From Phillip Roth’s compelling novel of the same name arrives the tale of one black man-“passing” for white-who suffers from shame, depression, loneliness and eventual redemption upon acknowledging his true heritage. Hopkins and (biracial) newcomer Wentworth Miller are the primary characters in this biography loosely taken from the life of Gregory Williams’ father.
Williams, president of the City College of New York, and author of “Life on the Color Line: The True Story of a White Boy Who Discovered He Was Black (Dutton, 1995),” reveals the tale of a long-held family secret. Hence, “The Human Slain” absorbs and examines festering wounds of deception, guilt and self-annihilation within the confines of race.
The year, for Williams, was 1954 when his world was shattered at age 10. Father James “Buster” Williams revealed the secret that caused his family’s disintegration. His light skin enticed him to marry white, escape and “be free from” African-American life and the projects of Muncie, Ind., become a successful Virginia businessman. Seen (and perceived) as Greek or Italian, the elder Williams became prosperous and a pillar of his community. However, he possessed “many demons” that led to eventual shame and alcoholism causing bankruptcy and the loss of his family.
“I crossed the color line overnight…living in Virginia as a white boy, but going to live in Indiana’s projects as a black boy.” Gregory opined, and at She same time, learning the family cook was indeed his grandmother.
“The Human Stain” offers us Coleman Silk, dean of English and distinguished classics professor of Athena College in Athena, Mass. After being accused and terminated for voicing a racial epithet during roll call, Silk goes into justifiable tirades over “absurdity,” thus, causing the unexpected death of his wife.
As Hopkins’ Silk contemplates his life of the past 50 years, viewers are enmeshed with Miller as the young Silk, taking us hack to his conscious decisions of checking the “white” box on his U.S. Navy application or choosing to disown his black parents and siblings prior to partnering with his white spouse, along with remaining childless.
“To look so lily-white, you think like a slave,” proclaims his brown-skinned mother, portrayed by Deveare Smith. “Murderer,” she cries in conclusion, as her youngest exits for good.
(Though “Human Stain” reminds you of Lana Turner’s “Imitation of Life,” it does not exhibit grandstanding with an ostentatious funeral or a New Millennium-style Mahalia Jackson.)
For many generations, racial “passing” has been the blot of African-American existence. Notwithstanding societal prejudices involving economics, health and wealth, blacks, in becoming something contrived and unnatural, create self-imposed hardship which leads to the destruction of family and self. “Passing” has its roots when light-skinned slaves sought to “get over” to escape the life of servitude and bondage. The term, furthermore, was asserted derogatorily by family and friends left behind on plantations, or, within 20th Century literature and life, enslaved with a plantation mentality. (The conundrum has been explored in print by Harlem Renaissance novelists Nella Larsen (“Passing”) and George Schulyer (“Black No More”).

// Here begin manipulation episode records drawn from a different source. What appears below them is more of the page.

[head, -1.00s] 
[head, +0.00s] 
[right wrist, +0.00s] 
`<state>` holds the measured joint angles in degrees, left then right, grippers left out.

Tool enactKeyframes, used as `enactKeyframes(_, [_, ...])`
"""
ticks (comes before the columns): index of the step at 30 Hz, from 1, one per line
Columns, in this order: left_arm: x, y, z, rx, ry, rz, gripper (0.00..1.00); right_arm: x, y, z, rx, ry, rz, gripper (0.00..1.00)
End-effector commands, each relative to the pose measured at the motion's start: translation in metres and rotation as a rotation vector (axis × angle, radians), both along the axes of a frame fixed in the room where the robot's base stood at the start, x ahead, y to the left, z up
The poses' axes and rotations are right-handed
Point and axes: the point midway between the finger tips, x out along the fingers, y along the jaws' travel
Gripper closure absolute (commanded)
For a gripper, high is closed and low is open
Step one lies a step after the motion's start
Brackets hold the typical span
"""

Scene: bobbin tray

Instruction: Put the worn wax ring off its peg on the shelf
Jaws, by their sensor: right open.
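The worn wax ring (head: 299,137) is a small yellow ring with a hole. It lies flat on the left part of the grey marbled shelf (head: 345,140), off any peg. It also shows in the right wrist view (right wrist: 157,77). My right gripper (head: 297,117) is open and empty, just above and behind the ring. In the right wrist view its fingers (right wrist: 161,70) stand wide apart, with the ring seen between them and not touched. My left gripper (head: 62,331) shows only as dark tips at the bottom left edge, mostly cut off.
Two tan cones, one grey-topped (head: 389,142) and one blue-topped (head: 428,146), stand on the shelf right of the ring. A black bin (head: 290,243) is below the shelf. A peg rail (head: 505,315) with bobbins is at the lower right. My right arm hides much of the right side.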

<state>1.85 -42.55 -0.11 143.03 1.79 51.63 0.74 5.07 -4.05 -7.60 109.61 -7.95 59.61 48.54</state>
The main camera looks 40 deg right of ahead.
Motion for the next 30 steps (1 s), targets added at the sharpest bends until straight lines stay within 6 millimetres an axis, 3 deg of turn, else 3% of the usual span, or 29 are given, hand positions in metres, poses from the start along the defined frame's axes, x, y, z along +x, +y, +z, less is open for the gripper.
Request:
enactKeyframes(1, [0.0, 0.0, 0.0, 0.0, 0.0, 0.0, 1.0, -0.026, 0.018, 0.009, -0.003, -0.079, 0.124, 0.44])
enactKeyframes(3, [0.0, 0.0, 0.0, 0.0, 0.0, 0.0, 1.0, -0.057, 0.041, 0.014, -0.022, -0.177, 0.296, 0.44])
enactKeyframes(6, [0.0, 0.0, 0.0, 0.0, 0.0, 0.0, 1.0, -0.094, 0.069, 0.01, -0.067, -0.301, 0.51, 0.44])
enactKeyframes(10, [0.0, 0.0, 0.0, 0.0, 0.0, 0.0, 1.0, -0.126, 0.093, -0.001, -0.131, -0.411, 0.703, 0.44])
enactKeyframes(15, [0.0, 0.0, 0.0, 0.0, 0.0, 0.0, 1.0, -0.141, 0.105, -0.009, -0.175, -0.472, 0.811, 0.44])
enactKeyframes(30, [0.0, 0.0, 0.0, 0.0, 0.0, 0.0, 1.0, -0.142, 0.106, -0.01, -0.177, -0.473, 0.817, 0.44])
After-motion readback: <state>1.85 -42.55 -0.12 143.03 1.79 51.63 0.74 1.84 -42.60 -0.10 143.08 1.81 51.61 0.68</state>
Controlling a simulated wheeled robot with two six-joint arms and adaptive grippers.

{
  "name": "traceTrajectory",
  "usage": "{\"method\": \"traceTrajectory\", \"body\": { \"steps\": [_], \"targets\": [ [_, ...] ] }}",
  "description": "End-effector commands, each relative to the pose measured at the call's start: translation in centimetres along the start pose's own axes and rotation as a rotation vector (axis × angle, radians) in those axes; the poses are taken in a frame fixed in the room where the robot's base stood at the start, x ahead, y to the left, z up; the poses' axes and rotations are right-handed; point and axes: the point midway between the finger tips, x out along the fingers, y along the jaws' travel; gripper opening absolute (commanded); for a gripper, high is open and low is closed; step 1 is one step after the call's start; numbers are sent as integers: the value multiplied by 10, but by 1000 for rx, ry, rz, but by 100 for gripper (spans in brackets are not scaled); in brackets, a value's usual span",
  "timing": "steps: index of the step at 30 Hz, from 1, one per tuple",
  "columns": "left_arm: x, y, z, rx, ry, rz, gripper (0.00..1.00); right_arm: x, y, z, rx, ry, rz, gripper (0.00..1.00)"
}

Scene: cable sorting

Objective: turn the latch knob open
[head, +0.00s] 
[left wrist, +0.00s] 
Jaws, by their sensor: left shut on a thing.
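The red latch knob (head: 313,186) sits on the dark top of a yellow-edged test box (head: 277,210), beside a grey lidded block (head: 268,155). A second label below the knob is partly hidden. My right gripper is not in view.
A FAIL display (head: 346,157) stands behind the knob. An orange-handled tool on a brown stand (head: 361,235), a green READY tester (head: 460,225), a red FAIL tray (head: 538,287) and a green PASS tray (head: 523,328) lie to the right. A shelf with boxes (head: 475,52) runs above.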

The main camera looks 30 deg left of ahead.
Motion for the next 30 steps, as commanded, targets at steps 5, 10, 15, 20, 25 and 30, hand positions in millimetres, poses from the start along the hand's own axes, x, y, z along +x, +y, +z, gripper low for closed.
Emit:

One’s interpretation of the meaning of “passing” undoubtedly evokes catharsis. Identity of self, as well as betrayal of loved ones, is the significant factor for which the phenomenon exists. Beyond professional examination of causes and remedies, “The Human Stain” offers neither, other than to suggest opportunities and success thwarted for a group of people due to skin color is acted upon by greed and freedom – even though living as another compounds life. Diabolically, “passing” has also rendered among black Americans the schism that is “light-skinned,” brown-skinned,” or “dark-skinned,” as sophomorically addressed in Spike Lee’s “School Daze” and “Do The Right Thing”.
A personal aside from “Human Stain” recollects the great-grandparents who were literally, in skin tone, anyway, “day and night”. Tales of knockdown, drag-out (verbal) fights are remembered, for, even with their love and respect of one another, words of the color line would spitefully overflow. Needless to say, this space would bear someone else’s byline if not for their union.
Leaving the movie, proverbial questions, as posed by New York University professor Brooke Kroeger, do envelop one’s mind. Kroeger, author of “Passing: When People Can’t Be Who They Are,” asks, does authenticity matter? How much information is owed another? When is nondisclosure lying, and more profoundly, how does lying (about your being, existing) affect the soul?